En esa contingencia –o incertidumbre- la física moderna nos propone una cuestión reveladora y digna de ineludible reflexión. Y es que, dicho llanamente, no sabemos nada, o expuesto de una forma menos contundente, que no podemos saber nada con absoluta exactitud. No sabemos nada del comienzo y tampoco nada del final.
Cada uno de nosotros está en un determinado punto espacio temporal, el todo está en él desde esa perspectiva, y al cambiar de posición, la perspectiva varía con él. El punto temporal objetivo siempre es el presente, el hombre no puede estar en otro lugar más que en su ahora, a pesar de la rememoración o la predicción, o los futuribles, o la nostalgia.

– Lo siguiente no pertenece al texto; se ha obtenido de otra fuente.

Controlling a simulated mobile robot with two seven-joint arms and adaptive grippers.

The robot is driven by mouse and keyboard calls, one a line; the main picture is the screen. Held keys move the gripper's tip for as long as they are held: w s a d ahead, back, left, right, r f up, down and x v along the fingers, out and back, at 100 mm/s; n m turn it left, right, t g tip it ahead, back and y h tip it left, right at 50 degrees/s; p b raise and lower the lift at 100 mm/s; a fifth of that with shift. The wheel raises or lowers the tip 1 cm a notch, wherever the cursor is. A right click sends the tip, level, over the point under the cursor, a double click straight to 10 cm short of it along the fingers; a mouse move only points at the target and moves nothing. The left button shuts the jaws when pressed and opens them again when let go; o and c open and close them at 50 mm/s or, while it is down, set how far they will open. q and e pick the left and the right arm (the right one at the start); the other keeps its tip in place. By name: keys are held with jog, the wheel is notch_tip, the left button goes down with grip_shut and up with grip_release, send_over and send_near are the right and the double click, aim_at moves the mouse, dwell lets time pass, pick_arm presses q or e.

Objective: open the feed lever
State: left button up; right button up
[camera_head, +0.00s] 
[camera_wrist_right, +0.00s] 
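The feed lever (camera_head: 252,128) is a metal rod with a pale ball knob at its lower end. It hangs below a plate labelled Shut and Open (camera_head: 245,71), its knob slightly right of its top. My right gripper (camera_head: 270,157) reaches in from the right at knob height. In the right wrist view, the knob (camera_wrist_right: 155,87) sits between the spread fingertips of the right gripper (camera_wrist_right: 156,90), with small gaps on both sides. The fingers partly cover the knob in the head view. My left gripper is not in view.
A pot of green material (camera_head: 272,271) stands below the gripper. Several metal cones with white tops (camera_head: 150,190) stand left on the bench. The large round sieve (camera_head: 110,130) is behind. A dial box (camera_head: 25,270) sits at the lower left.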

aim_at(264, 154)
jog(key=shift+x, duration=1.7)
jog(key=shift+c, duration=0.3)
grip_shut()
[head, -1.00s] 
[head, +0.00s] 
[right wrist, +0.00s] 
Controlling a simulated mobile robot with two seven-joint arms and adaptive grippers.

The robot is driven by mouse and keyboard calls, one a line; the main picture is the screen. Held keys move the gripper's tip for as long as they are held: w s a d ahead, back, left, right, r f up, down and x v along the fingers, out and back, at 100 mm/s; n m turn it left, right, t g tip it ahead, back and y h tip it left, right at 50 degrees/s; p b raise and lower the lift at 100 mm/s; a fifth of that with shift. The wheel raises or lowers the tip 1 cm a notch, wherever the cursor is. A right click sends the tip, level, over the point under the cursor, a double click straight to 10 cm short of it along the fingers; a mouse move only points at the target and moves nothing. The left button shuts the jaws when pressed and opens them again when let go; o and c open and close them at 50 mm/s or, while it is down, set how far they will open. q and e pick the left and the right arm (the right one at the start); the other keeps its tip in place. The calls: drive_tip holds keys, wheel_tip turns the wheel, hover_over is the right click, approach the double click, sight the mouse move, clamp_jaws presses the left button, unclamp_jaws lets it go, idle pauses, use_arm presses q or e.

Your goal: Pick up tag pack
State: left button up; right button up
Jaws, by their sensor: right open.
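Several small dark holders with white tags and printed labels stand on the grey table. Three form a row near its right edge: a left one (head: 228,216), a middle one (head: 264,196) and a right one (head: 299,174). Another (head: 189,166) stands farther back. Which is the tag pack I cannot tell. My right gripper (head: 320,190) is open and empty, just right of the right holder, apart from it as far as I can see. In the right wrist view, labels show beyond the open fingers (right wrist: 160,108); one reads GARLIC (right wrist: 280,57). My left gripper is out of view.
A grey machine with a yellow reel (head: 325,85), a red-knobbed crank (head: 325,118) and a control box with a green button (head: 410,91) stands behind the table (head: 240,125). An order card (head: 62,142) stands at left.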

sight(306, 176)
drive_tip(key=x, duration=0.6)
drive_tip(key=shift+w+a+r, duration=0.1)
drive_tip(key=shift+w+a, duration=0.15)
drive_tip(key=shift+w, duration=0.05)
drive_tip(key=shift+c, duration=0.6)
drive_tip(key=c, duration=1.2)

Como señaló Ortega: “El futuro es precisamente lo problemático, lo inseguro, lo que puede ser o no ser: no lo tenemos sino en la medida que lo pronosticamos. De ahí el ansia permanente, en el hombre, de adivinación, de profecía.” Quizá la ciencia incurra en el mismo error, con sus intentos de prever lo que pasará en el universo, sus ecuaciones del devenir y su ansia de convertirse en demiurgo del destino humano.

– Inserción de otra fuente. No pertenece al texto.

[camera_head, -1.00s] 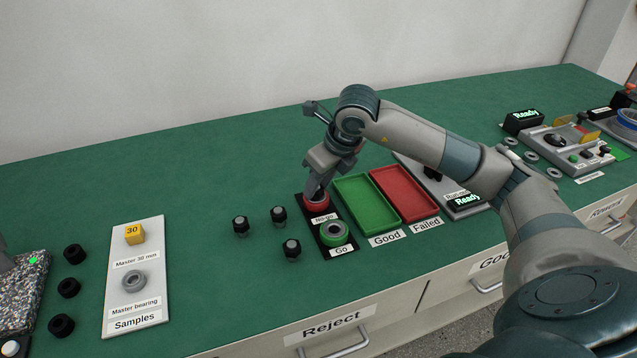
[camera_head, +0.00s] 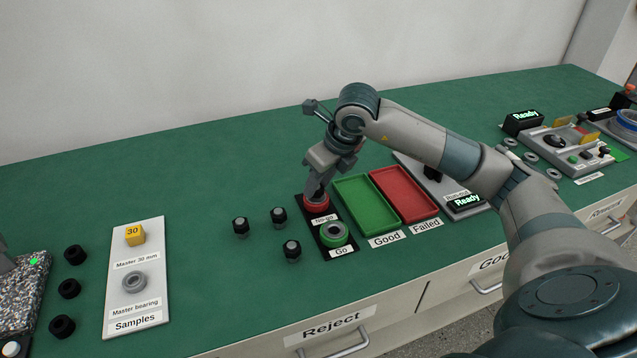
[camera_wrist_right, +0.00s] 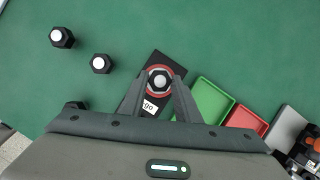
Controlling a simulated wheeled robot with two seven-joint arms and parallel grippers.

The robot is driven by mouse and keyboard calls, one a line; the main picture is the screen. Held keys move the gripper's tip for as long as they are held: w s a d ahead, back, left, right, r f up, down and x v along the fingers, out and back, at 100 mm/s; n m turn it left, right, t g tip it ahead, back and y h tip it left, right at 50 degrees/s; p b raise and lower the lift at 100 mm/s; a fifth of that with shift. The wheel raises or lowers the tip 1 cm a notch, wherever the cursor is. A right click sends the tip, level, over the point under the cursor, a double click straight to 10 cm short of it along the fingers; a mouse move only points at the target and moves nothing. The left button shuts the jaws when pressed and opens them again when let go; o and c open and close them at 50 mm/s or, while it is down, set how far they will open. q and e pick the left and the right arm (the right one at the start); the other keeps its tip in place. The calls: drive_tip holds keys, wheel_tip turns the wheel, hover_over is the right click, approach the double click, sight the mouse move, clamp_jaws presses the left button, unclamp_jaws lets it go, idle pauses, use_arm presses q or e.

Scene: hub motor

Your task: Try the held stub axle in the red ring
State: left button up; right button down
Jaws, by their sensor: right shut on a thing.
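My right gripper (camera_head: 316,193) points down at the red ring (camera_head: 317,207) at the No-go end of the black gauge plate. It is shut on a stub axle, which the fingers hide in the head view. In the right wrist view the dark hexagonal axle with its pale round end (camera_wrist_right: 160,79) sits between the fingertips, in line with the red ring (camera_wrist_right: 150,92) around it. How deep it sits in the ring I cannot tell. The green ring (camera_head: 334,234) at the Go end is free. My left gripper is not in view.
Several loose stub axles (camera_head: 241,226) stand left of the gauge plate. A green Good tray (camera_head: 382,232) and a red Failed tray (camera_head: 426,213) lie close to its right. A Samples board (camera_head: 121,304) is further left. Bare green bench lies behind.

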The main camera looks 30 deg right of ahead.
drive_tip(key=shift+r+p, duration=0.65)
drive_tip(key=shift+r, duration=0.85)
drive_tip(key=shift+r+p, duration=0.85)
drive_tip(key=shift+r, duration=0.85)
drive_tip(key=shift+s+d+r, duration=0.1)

A nosotros nos queda el presente, no tenemos otra certidumbre, y en ese lugar se va desarrollando nuestra línea o círculo de la vida. Tenemos algunas cosas seguras, como que después del verano llega el otoño, después del día la noche, etc. La naturaleza es cíclica en su comportamiento físico y lo mismo podemos presuponer del cosmos, ese orden –en expansión- cuyo tiempo, como el nuestro, no es inmutable, sino víctima de su devenir natural. Otra cosa es segura –porque lo vemos a diario- que todas las cosas nacen, cambian y mueren. Nace la luz, sus tonos van cambiando –apagándose- hasta morir con la oscuridad de la noche. Y lo mismo ocurre en nuestros cuerpos.
He aquí la máxima que necesitamos para olvidar cualquier existencialismo sombrío, una sencilla expresión de nuestro pasado literario latino, el famoso tópico horaciano ‘carpe diem’. Nuestros clásicos, desde la India, pasando por China o Japón, hasta Grecia y Italia, ya lo sabían y nos lo dijeron de muchas maneras. No hizo falta un descubrimiento científico para llegar a esta conclusión, sino solamente la experiencia vital, la sabiduría que la vida impregna en nuestra manera de vivirla a base de errores y aciertos.
1 comentario:
"Posiblemente el animal sea más sabio que nosotros en este sentido, ya que está libre del anhelo existencial impreso en nuestro código genético y que llamamos ‘razón’."
Totalmente de acuerdo... La razón es nuestra gloria y nuestra tragedia. El ser humano es el único animal capaz de renegar de su propio instinto.